LTR-516AB Infrared Phototransistor Datasheet - Package Dimensions - Reverse Voltage 30V - Wavelength 940nm - English Technical Documentation

1. Product Overview

The LTR-516AB is a silicon NPN phototransistor specifically designed for infrared (IR) detection applications. Its core function is to convert incident infrared light into an electrical current. A key feature is its special dark blue plastic epoxy package, which acts as a visible light filter. This design significantly reduces the sensor's sensitivity to ambient visible light, making it highly suitable for applications that rely purely on infrared signals, such as remote control systems, object detection, and IR data transmission.

The device offers a combination of high photosensitivity and fast response times, enabling reliable detection of modulated IR signals. Its low junction capacitance contributes to a high cut-off frequency, which is beneficial for high-speed switching applications.

2. In-Depth Technical Parameter Analysis

2.1 Absolute Maximum Ratings

These ratings define the limits beyond which permanent damage to the device may occur. The LTR-516AB can withstand a maximum reverse voltage (V_R) of 30V. Its maximum power dissipation is 150 mW at an ambient temperature (T_A) of 25°C. The device is rated for operation within a temperature range of -40°C to +85°C and can be stored in environments from -55°C to +100°C. For soldering, the leads can tolerate 260°C for up to 5 seconds when measured 1.6mm from the package body.

2.2 Electro-Optical Characteristics

These parameters are measured under specific test conditions at T_A=25°C and define the device's performance.

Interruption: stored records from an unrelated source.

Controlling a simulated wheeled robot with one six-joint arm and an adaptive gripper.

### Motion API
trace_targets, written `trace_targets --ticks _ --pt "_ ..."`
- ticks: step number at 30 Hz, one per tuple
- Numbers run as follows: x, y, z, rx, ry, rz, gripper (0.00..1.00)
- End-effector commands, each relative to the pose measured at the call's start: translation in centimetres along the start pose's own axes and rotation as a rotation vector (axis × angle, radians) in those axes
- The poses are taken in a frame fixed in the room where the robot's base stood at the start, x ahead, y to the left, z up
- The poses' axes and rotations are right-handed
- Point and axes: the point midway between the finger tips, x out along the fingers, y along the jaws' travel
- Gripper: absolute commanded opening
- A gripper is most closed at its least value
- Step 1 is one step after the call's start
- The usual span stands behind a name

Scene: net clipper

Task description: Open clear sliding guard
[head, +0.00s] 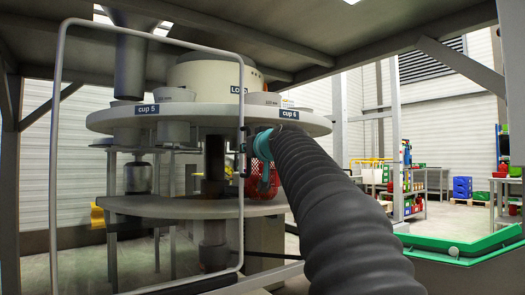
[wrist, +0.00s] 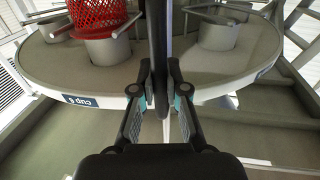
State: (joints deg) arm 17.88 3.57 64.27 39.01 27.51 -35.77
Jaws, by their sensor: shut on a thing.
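The clear sliding guard (head: 242,205) is a see-through panel with a rounded grey frame, standing upright in front of the left and middle of the round machine in the head view. A small dark handle (head: 243,150) is on its right edge. My gripper (head: 253,147) is at that handle, reached by my dark ribbed arm from the lower right. In the wrist view my gripper (wrist: 158,80) has its two fingers closed on a dark upright bar (wrist: 157,35). The arm hides part of the machine behind it.
A round upper plate (head: 215,118) carries cups labelled cup 5 and cup 6. A red net (wrist: 98,16) is at a cup in the wrist view. A green-edged surface (head: 455,248) stands at lower right. Shelves with coloured bins are far right.

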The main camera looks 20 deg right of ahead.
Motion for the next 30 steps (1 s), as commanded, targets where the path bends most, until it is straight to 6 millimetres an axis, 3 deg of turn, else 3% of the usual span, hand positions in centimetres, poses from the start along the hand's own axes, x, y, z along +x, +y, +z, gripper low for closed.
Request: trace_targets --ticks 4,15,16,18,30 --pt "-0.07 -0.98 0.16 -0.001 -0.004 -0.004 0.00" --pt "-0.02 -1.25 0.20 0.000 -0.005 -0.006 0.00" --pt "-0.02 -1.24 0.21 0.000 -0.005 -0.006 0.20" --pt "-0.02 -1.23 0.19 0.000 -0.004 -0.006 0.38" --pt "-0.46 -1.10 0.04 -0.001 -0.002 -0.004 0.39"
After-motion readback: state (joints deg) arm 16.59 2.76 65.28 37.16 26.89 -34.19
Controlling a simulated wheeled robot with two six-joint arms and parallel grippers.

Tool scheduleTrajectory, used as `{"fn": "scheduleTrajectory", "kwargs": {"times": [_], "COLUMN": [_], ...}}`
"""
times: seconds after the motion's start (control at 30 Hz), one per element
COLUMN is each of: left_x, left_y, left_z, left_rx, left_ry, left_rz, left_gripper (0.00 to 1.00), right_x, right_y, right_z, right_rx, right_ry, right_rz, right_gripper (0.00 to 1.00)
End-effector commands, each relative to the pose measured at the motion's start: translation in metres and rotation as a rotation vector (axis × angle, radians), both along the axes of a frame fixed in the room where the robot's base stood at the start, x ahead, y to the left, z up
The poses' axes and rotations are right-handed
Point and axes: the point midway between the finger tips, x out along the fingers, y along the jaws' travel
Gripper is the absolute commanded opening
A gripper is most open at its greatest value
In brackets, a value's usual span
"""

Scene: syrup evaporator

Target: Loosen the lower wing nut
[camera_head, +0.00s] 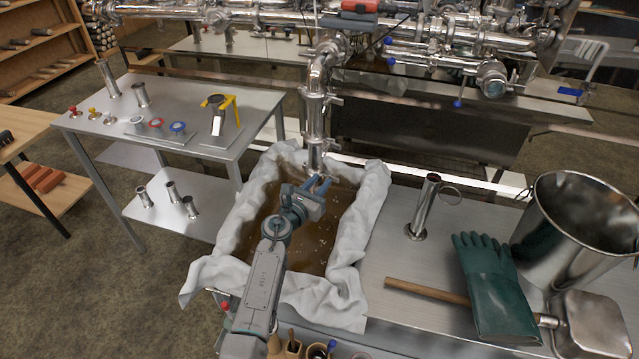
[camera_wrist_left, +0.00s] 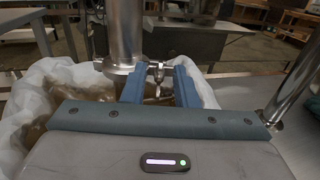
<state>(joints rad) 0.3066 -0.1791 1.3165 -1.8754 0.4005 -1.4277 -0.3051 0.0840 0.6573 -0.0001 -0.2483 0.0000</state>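A vertical steel pipe (camera_head: 315,122) comes down over the cloth-lined tank. A clamp with a wing nut (camera_wrist_left: 158,75) sits at the pipe's lower end; in the head view it is small and partly hidden by my gripper. My left gripper (camera_head: 318,184) is over the tank, just in front of the pipe's lower end. In the left wrist view its two blue fingers (camera_wrist_left: 161,82) stand apart, one on each side of the wing nut, with gaps visible. I cannot tell whether either finger touches it. My right gripper is in neither view.
White cloth (camera_head: 372,192) lines the tank of brown liquid (camera_head: 262,228). To the right are a short steel tube (camera_head: 424,205), green gloves (camera_head: 497,285), a wooden-handled scoop (camera_head: 428,291) and a steel pot (camera_head: 572,235). A steel parts table (camera_head: 184,95) stands left.

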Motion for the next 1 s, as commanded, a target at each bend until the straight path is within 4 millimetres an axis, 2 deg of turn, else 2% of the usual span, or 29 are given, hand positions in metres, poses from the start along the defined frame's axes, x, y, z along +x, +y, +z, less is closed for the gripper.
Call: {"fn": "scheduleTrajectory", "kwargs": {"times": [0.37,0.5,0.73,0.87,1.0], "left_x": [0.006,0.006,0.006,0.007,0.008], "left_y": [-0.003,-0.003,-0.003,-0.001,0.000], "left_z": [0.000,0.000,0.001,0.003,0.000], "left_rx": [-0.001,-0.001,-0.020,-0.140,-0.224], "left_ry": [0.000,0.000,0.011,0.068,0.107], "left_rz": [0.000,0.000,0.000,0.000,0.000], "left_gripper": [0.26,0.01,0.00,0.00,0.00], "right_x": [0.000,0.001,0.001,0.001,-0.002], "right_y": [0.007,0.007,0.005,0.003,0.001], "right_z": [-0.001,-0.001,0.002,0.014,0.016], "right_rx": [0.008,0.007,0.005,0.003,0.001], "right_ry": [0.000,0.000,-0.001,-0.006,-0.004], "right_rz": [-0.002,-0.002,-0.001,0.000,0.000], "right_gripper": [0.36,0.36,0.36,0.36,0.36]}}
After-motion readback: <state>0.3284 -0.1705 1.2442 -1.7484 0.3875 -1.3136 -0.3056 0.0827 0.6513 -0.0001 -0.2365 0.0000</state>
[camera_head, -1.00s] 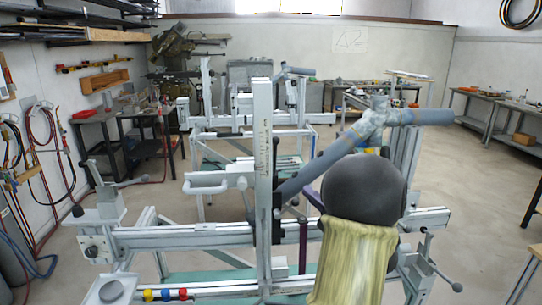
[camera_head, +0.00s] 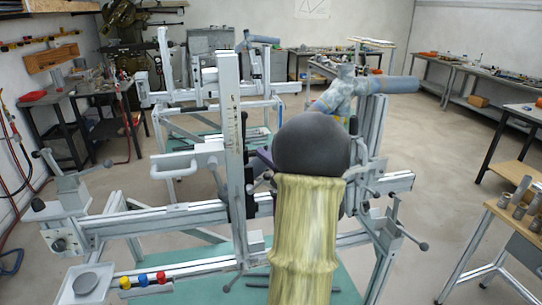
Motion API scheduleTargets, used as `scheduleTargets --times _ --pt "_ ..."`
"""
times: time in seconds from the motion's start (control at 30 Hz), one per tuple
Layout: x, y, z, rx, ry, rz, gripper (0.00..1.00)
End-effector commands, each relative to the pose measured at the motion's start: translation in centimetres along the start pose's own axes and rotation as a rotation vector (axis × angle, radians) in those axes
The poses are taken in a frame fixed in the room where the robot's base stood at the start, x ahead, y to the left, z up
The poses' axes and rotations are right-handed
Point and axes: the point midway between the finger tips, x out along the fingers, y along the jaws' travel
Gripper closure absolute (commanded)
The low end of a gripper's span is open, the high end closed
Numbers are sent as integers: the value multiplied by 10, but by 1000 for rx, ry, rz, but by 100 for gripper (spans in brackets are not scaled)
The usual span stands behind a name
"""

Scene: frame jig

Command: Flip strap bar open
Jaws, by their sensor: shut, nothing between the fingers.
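A pale metal frame jig (camera_head: 229,130) stands in front of me, with an upright post and a long horizontal rail (camera_head: 150,220). A grey-blue tube frame (camera_head: 385,84) is held in it at the right, its joint at the top. My arm, with a dark round joint and a yellowish sleeve, covers the jig's middle. My gripper is hidden behind it. A small purple piece (camera_head: 264,160) shows left of the dark joint; I cannot tell what it belongs to. I cannot pick out the strap bar with certainty or tell whether it is open.
Clamp levers with dark knobs (camera_head: 422,246) stick out at the jig's right; another clamp (camera_head: 65,190) stands at its left end. A shallow grey dish (camera_head: 86,283) and coloured knobs (camera_head: 142,280) are at lower left. A wooden-topped bench (camera_head: 515,215) is at right. Floor between is clear.

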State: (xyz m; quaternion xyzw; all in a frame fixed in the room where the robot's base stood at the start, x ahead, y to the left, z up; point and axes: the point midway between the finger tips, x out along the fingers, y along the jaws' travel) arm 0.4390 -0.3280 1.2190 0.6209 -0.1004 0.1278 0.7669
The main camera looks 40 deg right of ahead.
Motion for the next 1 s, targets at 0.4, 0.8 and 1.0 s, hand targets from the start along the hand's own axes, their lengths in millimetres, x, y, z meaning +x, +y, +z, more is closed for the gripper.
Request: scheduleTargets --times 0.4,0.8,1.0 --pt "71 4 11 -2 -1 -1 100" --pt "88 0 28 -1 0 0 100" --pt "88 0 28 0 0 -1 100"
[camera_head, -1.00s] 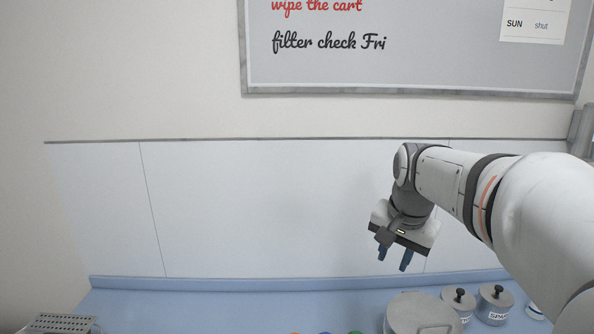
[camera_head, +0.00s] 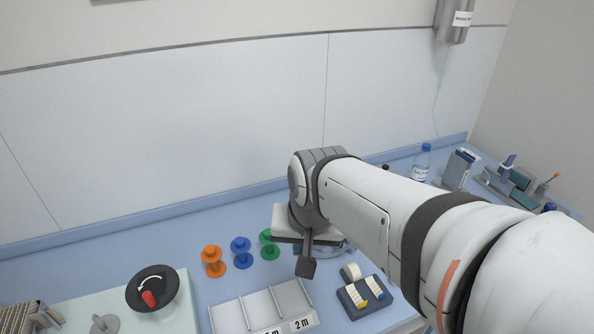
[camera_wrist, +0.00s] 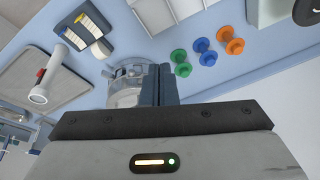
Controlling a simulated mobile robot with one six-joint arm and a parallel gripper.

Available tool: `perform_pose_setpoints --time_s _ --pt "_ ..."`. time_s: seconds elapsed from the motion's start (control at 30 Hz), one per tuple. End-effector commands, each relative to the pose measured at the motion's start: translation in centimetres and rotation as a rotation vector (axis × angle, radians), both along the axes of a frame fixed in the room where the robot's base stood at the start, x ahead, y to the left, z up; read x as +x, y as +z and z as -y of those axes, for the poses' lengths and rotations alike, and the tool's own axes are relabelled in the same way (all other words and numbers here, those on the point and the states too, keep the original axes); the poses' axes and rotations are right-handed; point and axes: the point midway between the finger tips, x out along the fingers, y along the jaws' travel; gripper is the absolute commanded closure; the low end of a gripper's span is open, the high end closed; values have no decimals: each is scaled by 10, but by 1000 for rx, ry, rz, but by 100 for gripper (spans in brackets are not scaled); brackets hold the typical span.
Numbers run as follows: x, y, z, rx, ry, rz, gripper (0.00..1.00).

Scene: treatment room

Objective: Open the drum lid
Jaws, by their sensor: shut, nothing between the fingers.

• Reverse Breakdown Voltage (V_(BR)R): Minimum 30V at I_R=100µA. This is the voltage at which the junction breaks down.
• Reverse Dark Current (I_D(R)): Maximum 30 nA at V_R=10V. This is the small leakage current that flows when no light is incident on the device.
• Open Circuit Voltage (V_OC): Typical 350 mV when illuminated with 940nm IR light at an irradiance (E_e) of 0.5 mW/cm². This is the voltage generated across the open terminals.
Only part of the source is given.